Do this:
For the data below, work out how many lines contain the word "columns" and supply only that number.

__________________________________________________

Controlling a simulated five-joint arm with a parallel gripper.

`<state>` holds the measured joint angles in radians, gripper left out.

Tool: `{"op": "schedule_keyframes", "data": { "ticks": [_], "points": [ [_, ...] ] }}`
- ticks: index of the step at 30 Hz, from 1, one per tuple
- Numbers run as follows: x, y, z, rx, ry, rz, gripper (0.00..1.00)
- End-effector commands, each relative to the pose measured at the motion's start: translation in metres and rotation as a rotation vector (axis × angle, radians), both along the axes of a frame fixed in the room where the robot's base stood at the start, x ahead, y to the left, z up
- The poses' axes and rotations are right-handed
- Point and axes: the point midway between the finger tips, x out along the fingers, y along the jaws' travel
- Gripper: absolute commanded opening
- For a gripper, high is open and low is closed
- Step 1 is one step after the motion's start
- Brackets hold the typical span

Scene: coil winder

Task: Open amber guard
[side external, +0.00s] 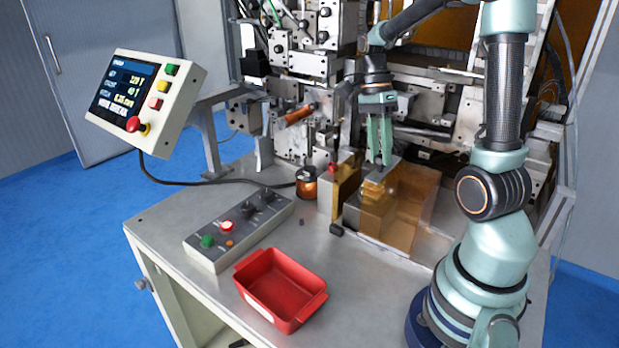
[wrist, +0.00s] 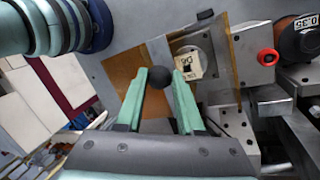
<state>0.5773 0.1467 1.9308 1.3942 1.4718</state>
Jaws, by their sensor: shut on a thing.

__________________________________________________

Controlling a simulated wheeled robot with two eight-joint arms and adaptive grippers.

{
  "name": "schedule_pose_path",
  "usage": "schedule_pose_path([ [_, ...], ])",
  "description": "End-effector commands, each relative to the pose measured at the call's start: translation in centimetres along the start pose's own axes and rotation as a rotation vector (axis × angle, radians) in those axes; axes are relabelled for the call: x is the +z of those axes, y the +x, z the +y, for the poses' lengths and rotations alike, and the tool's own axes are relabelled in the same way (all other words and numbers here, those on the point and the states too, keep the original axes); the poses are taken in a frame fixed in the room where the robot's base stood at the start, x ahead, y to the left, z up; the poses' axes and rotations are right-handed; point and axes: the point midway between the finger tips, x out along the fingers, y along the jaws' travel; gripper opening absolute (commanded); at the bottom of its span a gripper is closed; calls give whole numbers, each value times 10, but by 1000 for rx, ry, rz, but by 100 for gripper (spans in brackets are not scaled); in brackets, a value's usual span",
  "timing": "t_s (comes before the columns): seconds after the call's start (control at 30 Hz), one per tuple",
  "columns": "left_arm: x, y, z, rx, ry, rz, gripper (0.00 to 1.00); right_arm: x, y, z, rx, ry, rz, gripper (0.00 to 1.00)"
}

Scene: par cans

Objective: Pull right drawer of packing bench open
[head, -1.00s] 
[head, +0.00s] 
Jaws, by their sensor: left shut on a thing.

__________________________________________________

Response to this task:
2